I saw a number of different talks, some of the highlights being:
- Premasagar from Dharmafly gave a good introduction to content aggregators for both technical and non-technical folk, covering Planet, lifestreams, Yahoo pipes and hAtom – definitely things I plan to play with.
- Coding in Yarn by eam31 was one of those sessions that opens your mind to something you'd not considered before. The talk compared computing, knitting and engineering, as well discussing the impact of the web on knitters. It may not have made me into a knitter but it is making me think about some very different subject.
- Copywriter Ellen de Vries gave a workshop on branding and product naming, leading a group through an example. The session was a lot of fun but also managed to teach a great deal in a short time. Ellen's business website is here.
- Tom gave a talk on how SCRUM has worked for him over the last year. He crammed a lot into a short presentation and it worked well for those who knew about SCRUM and those who didn't. After my six months of SCRUM it was good to compare the experiences I'd had with someone else's.
- Rebecca Cottrell's talk on typography was so packed it had to move into another room. This was yet another session where I learned a huge amount about a subject I knew nothing about beforehand. Thanks to Rebecca and Jeremy Ketih I now have a pile of links to check out over the next few days.
- I also attended David Hayward's talk on the Uncanny Valley in AI ("checkers has been solved but not King Lear"); Relly Annett-Baker's talk on 'Content without restriction' – what happens when people are not held back by copyright (the number of Prince of Tennis spin-offs blows my mind); and an introduction to the life of Hedy Lamarr by Jeremy Keith
- I managed to miss loads of talks I wanted to attend, such as the session on Scratch, a talk on band homepages since MySpace, and sessions on Death and Social Networks, the history of the right angle, and GTD & meditation.
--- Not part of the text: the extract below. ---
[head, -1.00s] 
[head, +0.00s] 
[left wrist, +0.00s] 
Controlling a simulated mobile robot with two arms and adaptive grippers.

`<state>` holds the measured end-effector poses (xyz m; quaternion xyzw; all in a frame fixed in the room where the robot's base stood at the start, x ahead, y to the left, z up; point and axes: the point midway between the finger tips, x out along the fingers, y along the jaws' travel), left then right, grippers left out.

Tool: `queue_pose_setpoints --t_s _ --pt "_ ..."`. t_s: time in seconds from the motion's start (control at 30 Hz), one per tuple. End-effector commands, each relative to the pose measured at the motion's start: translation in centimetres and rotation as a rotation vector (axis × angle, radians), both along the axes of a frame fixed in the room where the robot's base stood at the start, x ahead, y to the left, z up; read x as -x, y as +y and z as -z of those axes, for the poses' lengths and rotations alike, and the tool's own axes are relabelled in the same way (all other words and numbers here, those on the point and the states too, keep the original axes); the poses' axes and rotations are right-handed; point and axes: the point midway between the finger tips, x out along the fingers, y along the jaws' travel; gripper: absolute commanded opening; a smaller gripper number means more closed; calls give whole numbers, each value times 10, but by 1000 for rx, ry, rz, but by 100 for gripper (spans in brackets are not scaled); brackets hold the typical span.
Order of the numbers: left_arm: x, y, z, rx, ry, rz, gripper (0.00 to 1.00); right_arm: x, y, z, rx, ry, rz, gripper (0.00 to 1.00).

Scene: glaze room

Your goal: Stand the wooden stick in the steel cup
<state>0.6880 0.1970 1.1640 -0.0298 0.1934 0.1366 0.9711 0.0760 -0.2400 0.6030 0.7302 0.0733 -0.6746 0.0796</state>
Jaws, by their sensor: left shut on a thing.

I was impressed with the amount of work that went into the event. Meals were provided by a range of sponsors, from Brighton and beyond, and the university gave us the run of the union building. I learned a lot over the two days while having fun. Thank you to all the sponsors, organisers and volunteers. Hopefully there will be a Barcamp4 soon.
I've now been back in Brighton for the best part of a week. Most of my things are still in Coventry meaning I'm camping out in my new house. I feel very settled despite that. I've caught up with lots of people and am slowly rebuilding my mental maps of Brighton, connecting locations together again.
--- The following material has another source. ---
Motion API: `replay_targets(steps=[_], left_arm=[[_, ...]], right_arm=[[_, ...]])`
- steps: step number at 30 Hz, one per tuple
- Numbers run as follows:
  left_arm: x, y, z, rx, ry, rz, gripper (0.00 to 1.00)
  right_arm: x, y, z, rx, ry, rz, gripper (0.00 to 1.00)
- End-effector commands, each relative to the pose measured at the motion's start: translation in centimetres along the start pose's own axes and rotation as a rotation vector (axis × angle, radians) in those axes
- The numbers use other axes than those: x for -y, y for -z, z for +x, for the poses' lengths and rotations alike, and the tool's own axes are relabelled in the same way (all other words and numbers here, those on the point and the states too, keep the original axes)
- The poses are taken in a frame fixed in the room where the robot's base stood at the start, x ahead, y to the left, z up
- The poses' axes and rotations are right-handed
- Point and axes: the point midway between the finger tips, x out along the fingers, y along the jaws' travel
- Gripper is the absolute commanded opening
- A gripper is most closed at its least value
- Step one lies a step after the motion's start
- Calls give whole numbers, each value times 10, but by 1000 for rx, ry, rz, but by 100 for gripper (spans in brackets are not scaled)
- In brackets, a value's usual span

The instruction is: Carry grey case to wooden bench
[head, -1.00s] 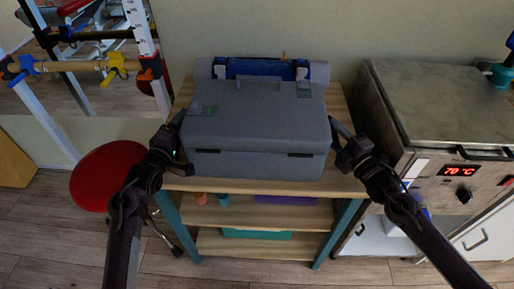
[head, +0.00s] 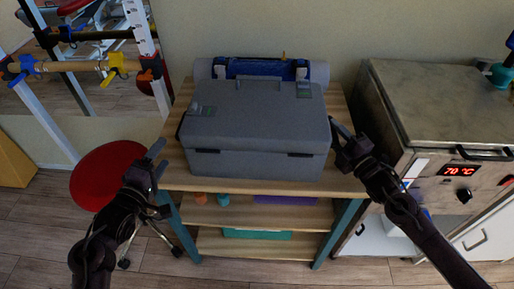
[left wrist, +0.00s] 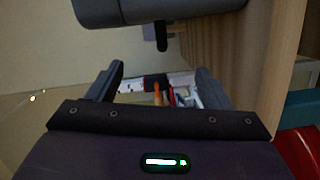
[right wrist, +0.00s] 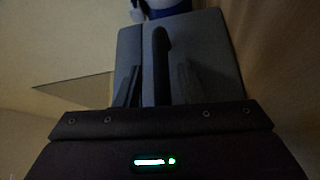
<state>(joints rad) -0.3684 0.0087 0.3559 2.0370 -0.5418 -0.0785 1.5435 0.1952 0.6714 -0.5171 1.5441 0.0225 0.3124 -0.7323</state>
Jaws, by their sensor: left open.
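The grey case (head: 256,127) rests shut on the top board of the wooden shelf bench (head: 342,184). Its right side handle shows in the right wrist view (right wrist: 161,60), between the fingers of my right gripper (right wrist: 159,88). That gripper (head: 342,140) is at the case's right side; the dark picture does not show clearly whether its fingers touch the handle. My left gripper (head: 152,160) is open and empty, apart from the case, left of the bench's front corner. In the left wrist view the case's left handle (left wrist: 162,36) is beyond the open fingers.
A blue and grey roll (head: 262,69) lies behind the case. A metal heater cabinet reading 70 °C (head: 440,110) stands close on the right. A red round stool (head: 100,180) is at the left by my left arm. Lower shelves hold small items.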

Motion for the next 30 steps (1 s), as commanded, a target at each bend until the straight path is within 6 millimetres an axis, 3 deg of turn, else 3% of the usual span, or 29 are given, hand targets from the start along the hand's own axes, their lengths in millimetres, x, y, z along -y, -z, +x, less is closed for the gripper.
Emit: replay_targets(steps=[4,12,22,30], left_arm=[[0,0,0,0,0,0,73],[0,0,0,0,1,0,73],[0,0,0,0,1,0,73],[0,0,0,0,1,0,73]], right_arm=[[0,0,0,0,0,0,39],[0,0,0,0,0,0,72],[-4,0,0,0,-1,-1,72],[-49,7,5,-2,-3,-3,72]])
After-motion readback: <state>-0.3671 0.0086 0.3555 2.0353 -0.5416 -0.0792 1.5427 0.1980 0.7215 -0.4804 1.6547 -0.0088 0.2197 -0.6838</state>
Friday night was Club Smooch. There were over two hours of acts, most of which were very good. Kitty's pirate aerial performance was superb, despite working with a shorter rope than she was used to. We also saw a couple of performances by Diva Hollywood whose Evolution of Woman was a fantastic burleqsue act.
The night also featured Mr. B. the Gentleman Rhymer, who was as good as Tom had promised – some of his songs are available on the Myspace page. I particularly liked Straight out of Surrey (his version of Straight Outta Compton) and Timothy.
On Saturday I visited the Tea-Dance at the library. I love the idea of dancing lessons and cake in the middle of town. Next time I'll definitely join in.
Low tide was less exciting than I'd hoped, with the sea not receding as far as it has in the past. Despite that we loitered on the beach for about three hours, celebrating a birthday, with various people dropping by.
It's good to be back.
I've taken a break from running since the Morecambe race but I'm looking forward to restarting my training in September when I return to Brighton. To give me something to work towards I've sign up for the Brooks Brighton 10K on October November 16th. I'm taking the next couple of months off to concentrate on writing which should also give me lots of time to practise running along the seafront.
On September 1st, a few days after I return, Brighton has one of the lowest tides of the year. While some people are cycling along the sand I'm planning to be more relaxed. I'll be at the West Pier ruins from around six, meeting some friends and toasting the sea. Last time I was on the beach at low tide was back in 2005 when Mr. Ribot and I stumbled upon the revealed West Pier. It was quite something.
To celebrate my return to the South Coast Club Smooch are holding a special night at the Komedia. Among the performers are Mr. B the Gentleman Rhymer, Bearlesque, Honey Moon and Kitty Peels with an aerial act. Tickets are available from the Komedia site – email me if you're coming along.
And afterwards there's a zombie night at the Ocean Rooms hosted by Transition.
One reason for going to Coventry was that I'd started taking Brighton for granted. The rent was expensive and I wasn't enjoying it. I decided to take some time out somewhere else, concentrate on the writing, and figure out what to do next.
At its best Brighton is a magical place where anything could happen and this weekend I saw that side of Brighton for the first time in ages. I spent two days walking around, drinking coffee and seeing old friends. I started at Bom-banes, a cafe with mechanical tables that was even better than I'd heard. I visited loads of favourite places, like Sukhothai Palace, Moments and Ethel's Kitchen, where I ate Raspberry and Lavender cake. Looking back, the weekend was mostly cake and coffee.
My main reason for visiting was to check out a flat in Hove. It had a balcony with a view of the sea and was just what I needed. The wait to find out if I'd got it was nerve-wracking but it looks as if I'll be moving-in early September.
It was the little Brighton things I loved most – the man on the seafront making pebble pictures near the band stand; the odd bits of graffiti (any marker pen message is more interesting than an advert); the terrible busking on New Road; the couple on a doorstep playing guitar and accordian; the height chart outside the Trafalgar Street pottery shop; bumping into a friend I'd not seen for years on the way to the station.
Sunday was relaxed, more coffee and more cake followed by a gruelling journey home. For once Virgin managed to lay on trains but it was a long journey surrounded by idiots. I was glad to get home and have an early night. Eleven days till I'm back for good.